What is the difference between LMM and Growth Equity?

What's the difference between LMM and Growth Equity? I understand LMM is typical buyout but the check sizes are smaller. Is Growth Equity like LMM but just even smaller check sizes? Or are there nuances to it that make it more like venture? Is Growth equity the same as late stage venture like NEA or IVP?


LMM typically refers to buyout as you correctly stated - that means taking control and putting debt on the company’s BS.

Growth equity is more about injecting primary capital (or secondary purchase from owner? - not too sure which is more common). It is a minority position alongside the owner of the business and there is usually little or no debt put on the BS. Key point is that you are not in full control of the business (i.e. less than 50% ownership)

I have not spent a lot of time in either of those so happy to be corrected by someone more knowledgeble.

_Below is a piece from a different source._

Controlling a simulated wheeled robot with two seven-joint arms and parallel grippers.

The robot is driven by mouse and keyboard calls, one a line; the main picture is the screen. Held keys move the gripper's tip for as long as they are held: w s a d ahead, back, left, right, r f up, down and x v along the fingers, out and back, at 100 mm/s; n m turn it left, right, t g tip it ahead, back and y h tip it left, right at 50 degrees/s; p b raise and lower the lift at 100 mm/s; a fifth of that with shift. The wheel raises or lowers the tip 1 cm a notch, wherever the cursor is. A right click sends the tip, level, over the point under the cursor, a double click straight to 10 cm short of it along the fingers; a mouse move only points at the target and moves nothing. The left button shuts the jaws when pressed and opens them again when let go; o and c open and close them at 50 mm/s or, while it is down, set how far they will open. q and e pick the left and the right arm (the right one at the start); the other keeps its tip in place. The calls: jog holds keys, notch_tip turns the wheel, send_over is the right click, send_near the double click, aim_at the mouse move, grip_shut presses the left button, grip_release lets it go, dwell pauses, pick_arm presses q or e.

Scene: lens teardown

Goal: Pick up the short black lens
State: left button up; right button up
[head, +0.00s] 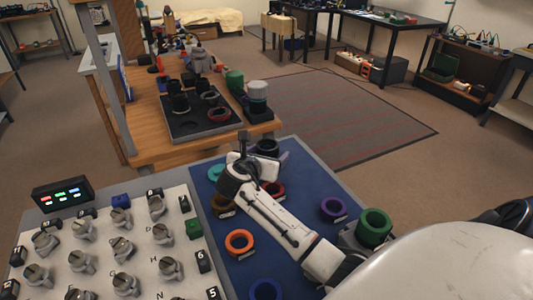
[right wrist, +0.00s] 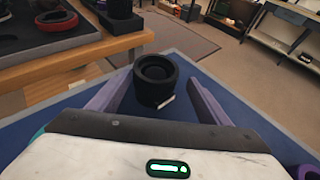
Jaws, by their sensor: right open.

I would add that the types of companies smaller growth equity firms are looking for are much different than what NEA and such are looking for. NEA is looking to fund massive checks into companies that could be billion dollar outcomes. They will often fund pre revenue businesses or companies with big cash burns. Growth equity is more focused on companies with proven models and usually closer to break even. They aren't looking for the next Uber, moreso the next solid small company that could grow into a solid market company.


Growth equity is more similar to venture than traditional PE in my experience. We're a very small shop and typically do minority investments around 20% in convertible debt or preferred equity. I'd say the vast majority of our portfolio companies aren't turning a profit yet. We'll be the first institutional money a lot of them see, but they at the stage they've already established their business model and need to expand sales and marketing.


I will quote another comment I made:


Growth equity has two definitions from two different sets of people.

One is 'growth capital for a proven business that wants to expand'. That is the private equity universe, and it tends to be capital for businesses that are targeting 15-30% annual growth. The hockeystick potential is either behind it or never existed because it wasn't that type of business to begin with.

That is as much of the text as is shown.